Что такое, спрашивается, эти „некоторые официальные ценности“ для М. Янковского? Это та оценка, которую даёт партия, даёт народ произведениям советской драматургии и советского театрального искусства. Этой оценке предлагается произвести переоценку. С каких позиций? С позиций несоветских, антипатриотических, с позиций буржуазного космополитизма».

Попало, впрочем, не только отечественным знаменитостям («антинародные, нигилистические, наплевательские по отношению к драматургии постановки Мейерхольда»), но и иностранцам («гнилые пьесы Сартра», «пьесы ницшеанца и циника, английского разведчика Сомерсета Могэма» <Моэма>). И всё это, оказывается, выросло из «Гамбургского счёта».

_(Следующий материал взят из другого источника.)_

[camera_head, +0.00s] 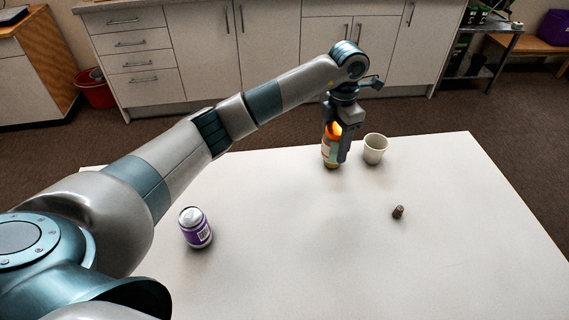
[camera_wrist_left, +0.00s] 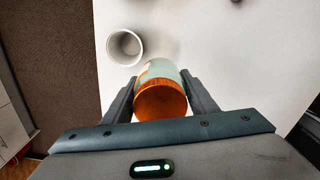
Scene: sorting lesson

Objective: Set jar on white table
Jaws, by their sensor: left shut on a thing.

И Симонов делал вывод: «Нельзя, говоря о космополитизме, ограничивать его вредоносную деятельность только сферой искусства или науки. Нужно, прежде всего, рассмотреть, что такое космополитизм политически. Пропаганда буржуазного космополитизма выгодна сейчас, прежде всего, мировой реакции. Космополитизм в политике — это стремление ослабить патриотическое чувство независимости народов, обессилить, связать народы и выдать их с головой американским монополиям…» Впрочем, это была обязательная риторика 1949 года в разгар холодной войны, что-то вроде пунктуации, точки в конце предложения.

В общем, было всё то же, что Шкловский видел лет тридцать назад. Подвержены шпиономании или выполняют указания все люди, вне зависимости от национальности и вероисповедания, в погонах и без. Находит на людей липкий морок, а потом оказывается, что они, эти люди, в общем-то неплохи. Нормальны, могут сочинять неплохие стихи и пьесы.

Ан нет, испугались врагов, что куда-то и что-то сигнализировали.

Но, как ни странно, для Шкловского всё обошлось.

Он стоял посреди московских улиц, будто лиса в пушном магазине, которую скорняки обошли стороной.

Миновала лису участь всех пушных зверей — может, оттого, что она давно уже не была на воеводстве, не имела высокого поста, а, может, потому что просто повезло.

Везение — фактор не математический и обсчёту не подлежит.